AIM OF THE EXERCISE: Set out each line from the following listing that includes the word "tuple".
## Start MATERIAL PROVIDED
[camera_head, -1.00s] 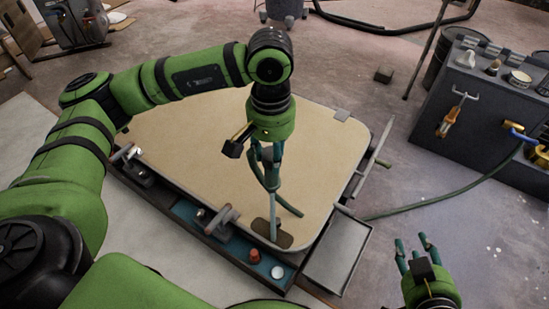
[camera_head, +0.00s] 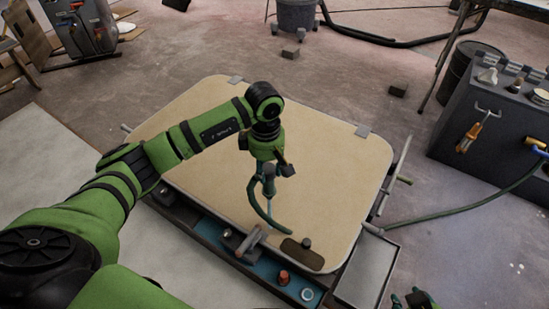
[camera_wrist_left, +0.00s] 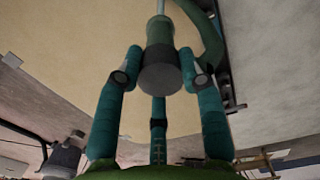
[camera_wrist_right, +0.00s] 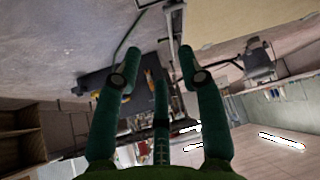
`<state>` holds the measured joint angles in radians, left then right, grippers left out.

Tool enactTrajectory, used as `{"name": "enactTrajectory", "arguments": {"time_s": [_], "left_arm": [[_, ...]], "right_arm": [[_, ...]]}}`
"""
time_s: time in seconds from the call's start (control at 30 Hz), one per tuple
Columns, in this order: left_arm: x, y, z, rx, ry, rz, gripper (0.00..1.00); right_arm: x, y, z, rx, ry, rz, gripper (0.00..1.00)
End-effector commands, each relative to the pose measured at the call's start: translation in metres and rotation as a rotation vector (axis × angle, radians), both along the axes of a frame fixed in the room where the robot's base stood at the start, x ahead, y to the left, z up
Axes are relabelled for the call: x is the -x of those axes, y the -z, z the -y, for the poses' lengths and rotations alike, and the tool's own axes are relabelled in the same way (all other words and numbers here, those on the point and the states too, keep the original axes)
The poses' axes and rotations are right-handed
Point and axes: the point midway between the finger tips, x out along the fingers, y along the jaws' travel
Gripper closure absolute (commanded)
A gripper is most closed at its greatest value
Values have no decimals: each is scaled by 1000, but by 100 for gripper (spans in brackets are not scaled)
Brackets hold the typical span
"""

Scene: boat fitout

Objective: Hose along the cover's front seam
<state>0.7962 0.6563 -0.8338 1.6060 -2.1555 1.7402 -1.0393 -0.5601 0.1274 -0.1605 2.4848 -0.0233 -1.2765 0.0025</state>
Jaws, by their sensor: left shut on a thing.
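The beige cover (camera_head: 190,110) lies flat in the middle of the head view, with its rounded front edge above a blue-lined ledge (camera_head: 262,268). My left gripper (camera_head: 268,172) is over the front part of the cover, shut on the hose nozzle. In the left wrist view the nozzle's dark round end (camera_wrist_left: 160,72) sits between the fingers. The green hose (camera_head: 258,210) hangs in a curve beside it; whether it touches the cover is unclear. A brown pad with a dark knob (camera_head: 301,251) lies at the front right corner. My right gripper (camera_wrist_right: 160,62) is open and empty.
A grey tray (camera_head: 366,273) juts out right of the cover. A grey lever (camera_head: 249,242), red knob (camera_head: 283,278) and white ring (camera_head: 307,294) are along the front. A dark cabinet (camera_head: 480,160) stands right, with a hose running from it.

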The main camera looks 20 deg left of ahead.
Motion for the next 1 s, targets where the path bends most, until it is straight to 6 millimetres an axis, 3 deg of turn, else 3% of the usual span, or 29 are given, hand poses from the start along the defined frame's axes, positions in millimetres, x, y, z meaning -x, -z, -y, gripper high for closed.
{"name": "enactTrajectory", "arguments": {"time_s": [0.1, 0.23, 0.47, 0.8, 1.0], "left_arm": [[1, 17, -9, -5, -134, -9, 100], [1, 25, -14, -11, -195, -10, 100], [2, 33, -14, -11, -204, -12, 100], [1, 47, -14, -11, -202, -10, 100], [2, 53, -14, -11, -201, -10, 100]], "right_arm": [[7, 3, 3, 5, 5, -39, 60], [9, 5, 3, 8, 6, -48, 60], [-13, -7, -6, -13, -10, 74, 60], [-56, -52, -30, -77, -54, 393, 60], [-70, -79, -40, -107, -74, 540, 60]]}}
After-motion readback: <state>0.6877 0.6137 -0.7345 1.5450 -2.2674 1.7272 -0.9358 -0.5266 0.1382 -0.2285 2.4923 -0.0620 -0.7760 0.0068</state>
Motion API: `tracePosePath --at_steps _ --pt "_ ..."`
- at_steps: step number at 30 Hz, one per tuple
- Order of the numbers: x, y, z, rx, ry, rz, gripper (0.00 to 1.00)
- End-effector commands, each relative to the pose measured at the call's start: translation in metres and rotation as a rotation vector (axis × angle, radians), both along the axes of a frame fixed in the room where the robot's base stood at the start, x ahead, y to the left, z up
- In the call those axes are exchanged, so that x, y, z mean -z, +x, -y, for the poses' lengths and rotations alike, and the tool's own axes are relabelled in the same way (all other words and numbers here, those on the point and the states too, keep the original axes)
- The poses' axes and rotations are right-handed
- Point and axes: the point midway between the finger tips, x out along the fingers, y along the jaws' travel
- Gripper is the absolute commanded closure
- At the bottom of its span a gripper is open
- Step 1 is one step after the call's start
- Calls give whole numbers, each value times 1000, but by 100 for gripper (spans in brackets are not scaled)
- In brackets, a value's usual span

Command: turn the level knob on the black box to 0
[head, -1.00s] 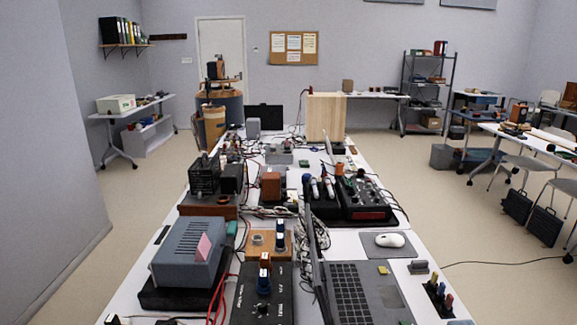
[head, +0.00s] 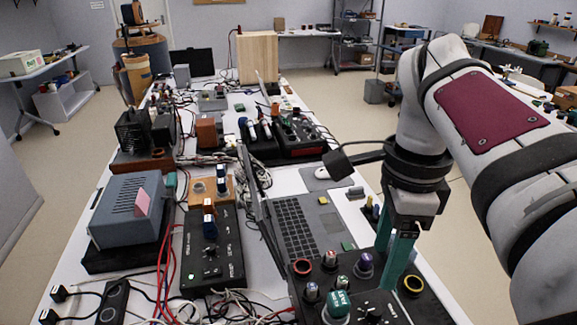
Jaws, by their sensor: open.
## End MATERIAL PROVIDED
WRITTEN RESPONSE:
time_s: time in seconds from the call's start (control at 30 Hz), one per tuple
- at_steps: step number at 30 Hz, one per tuple

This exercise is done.